__Problem__.
Locate the line that contains "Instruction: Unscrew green" and the line that contains "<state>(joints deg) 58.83". Copy both of them exactly, together with every line between them, and no others.

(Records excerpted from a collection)
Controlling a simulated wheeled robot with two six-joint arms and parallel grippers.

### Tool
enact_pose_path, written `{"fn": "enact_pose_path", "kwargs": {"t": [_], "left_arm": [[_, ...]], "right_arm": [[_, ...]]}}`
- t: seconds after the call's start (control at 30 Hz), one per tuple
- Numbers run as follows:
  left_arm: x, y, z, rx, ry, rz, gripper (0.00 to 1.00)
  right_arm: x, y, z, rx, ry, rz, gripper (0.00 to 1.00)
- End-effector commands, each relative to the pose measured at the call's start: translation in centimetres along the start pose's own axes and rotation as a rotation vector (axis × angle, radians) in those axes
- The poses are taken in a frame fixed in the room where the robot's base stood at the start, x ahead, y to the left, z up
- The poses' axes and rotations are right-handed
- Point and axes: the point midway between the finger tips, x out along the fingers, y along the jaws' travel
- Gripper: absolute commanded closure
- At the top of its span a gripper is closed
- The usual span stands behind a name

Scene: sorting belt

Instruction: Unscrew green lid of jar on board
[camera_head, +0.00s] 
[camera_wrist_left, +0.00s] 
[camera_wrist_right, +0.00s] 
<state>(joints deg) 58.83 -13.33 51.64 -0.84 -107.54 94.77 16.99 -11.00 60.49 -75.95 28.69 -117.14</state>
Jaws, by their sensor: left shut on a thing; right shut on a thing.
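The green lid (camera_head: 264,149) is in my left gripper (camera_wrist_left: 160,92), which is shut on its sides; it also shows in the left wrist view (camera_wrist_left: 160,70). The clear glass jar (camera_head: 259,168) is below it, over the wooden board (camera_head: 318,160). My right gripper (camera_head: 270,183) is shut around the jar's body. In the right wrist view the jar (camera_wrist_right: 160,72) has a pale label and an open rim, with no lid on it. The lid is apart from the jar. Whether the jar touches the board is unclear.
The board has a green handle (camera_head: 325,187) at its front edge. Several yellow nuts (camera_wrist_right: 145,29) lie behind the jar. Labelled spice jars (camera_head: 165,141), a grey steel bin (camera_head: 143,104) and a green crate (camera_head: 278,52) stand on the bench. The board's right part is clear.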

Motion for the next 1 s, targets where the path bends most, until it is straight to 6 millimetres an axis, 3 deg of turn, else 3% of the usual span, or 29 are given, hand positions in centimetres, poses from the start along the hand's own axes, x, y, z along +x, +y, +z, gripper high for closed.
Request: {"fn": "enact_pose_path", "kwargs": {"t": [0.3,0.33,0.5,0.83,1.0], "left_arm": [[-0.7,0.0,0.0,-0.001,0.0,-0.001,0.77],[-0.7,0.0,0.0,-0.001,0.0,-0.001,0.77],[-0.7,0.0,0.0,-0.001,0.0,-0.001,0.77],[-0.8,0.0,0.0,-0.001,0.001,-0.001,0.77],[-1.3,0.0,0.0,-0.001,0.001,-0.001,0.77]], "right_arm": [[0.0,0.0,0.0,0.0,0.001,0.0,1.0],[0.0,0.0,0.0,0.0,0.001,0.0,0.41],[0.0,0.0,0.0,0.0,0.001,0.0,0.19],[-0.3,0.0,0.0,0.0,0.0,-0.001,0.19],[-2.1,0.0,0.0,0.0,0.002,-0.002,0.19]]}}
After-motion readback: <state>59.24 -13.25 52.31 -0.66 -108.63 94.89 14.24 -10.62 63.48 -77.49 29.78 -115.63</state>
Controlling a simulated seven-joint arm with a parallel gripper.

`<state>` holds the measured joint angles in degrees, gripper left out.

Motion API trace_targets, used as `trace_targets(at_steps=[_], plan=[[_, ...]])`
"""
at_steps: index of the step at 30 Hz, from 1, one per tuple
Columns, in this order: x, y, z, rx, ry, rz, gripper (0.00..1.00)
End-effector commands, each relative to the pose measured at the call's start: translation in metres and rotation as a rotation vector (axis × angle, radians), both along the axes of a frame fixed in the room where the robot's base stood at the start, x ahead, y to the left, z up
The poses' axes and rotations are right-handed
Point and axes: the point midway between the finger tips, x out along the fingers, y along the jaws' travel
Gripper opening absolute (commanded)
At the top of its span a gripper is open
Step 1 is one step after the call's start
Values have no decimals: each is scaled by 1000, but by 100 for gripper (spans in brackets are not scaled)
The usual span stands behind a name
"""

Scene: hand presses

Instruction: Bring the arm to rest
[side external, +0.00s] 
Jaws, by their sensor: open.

__Result of the task__.
Instruction: Unscrew green lid of jar on board
[camera_head, +0.00s] 
[camera_wrist_left, +0.00s] 
[camera_wrist_right, +0.00s] 
<state>(joints deg) 58.83 -13.33 51.64 -0.84 -107.54 94.77 16.99 -11.00 60.49 -75.95 28.69 -117.14</state>

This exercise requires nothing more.